Do not include the pictures; repeat the rest of the data exactly.

• • • •

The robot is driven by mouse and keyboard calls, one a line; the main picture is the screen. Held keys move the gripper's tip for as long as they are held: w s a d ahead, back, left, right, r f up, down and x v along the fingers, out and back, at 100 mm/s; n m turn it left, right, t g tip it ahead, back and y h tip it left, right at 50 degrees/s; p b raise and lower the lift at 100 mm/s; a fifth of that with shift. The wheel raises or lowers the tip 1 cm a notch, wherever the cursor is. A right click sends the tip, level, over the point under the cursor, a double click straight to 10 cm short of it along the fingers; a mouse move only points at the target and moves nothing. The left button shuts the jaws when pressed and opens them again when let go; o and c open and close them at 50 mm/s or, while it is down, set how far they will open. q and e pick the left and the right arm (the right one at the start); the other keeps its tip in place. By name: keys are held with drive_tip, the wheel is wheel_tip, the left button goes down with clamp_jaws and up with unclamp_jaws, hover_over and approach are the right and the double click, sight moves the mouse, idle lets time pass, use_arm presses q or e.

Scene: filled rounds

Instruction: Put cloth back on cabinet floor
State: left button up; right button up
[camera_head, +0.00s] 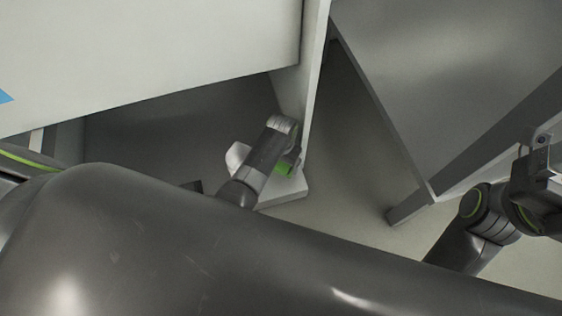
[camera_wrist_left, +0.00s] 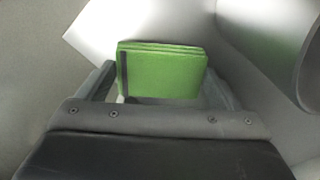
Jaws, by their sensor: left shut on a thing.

• • • •

> The completed task:
The robot is driven by mouse and keyboard calls, one a line; the main picture is the screen. Held keys move the gripper's tip for as long as they are held: w s a d ahead, back, left, right, r f up, down and x v along the fingers, out and back, at 100 mm/s; n m turn it left, right, t g tip it ahead, back and y h tip it left, right at 50 degrees/s; p b raise and lower the lift at 100 mm/s; a fifth of that with shift. The wheel raises or lowers the tip 1 cm a notch, wherever the cursor is. A right click sends the tip, level, over the point under the cursor, a double click straight to 10 cm short of it along the fingers; a mouse move only points at the target and moves nothing. The left button shuts the jaws when pressed and opens them again when let go; o and c open and close them at 50 mm/s or, while it is down, set how far they will open. q and e pick the left and the right arm (the right one at the start); the other keeps its tip in place. By name: keys are held with drive_tip, the wheel is wheel_tip, the left button goes down with clamp_jaws and up with unclamp_jaws, hover_over and approach are the right and the double click, sight moves the mouse, idle lets time pass, use_arm presses q or e.

Scene: filled rounds

Instruction: Put cloth back on cabinet floor
State: left button up; right button up
[camera_head, +0.00s] 
[camera_wrist_left, +0.00s] 
Jaws, by their sensor: left shut on a thing.

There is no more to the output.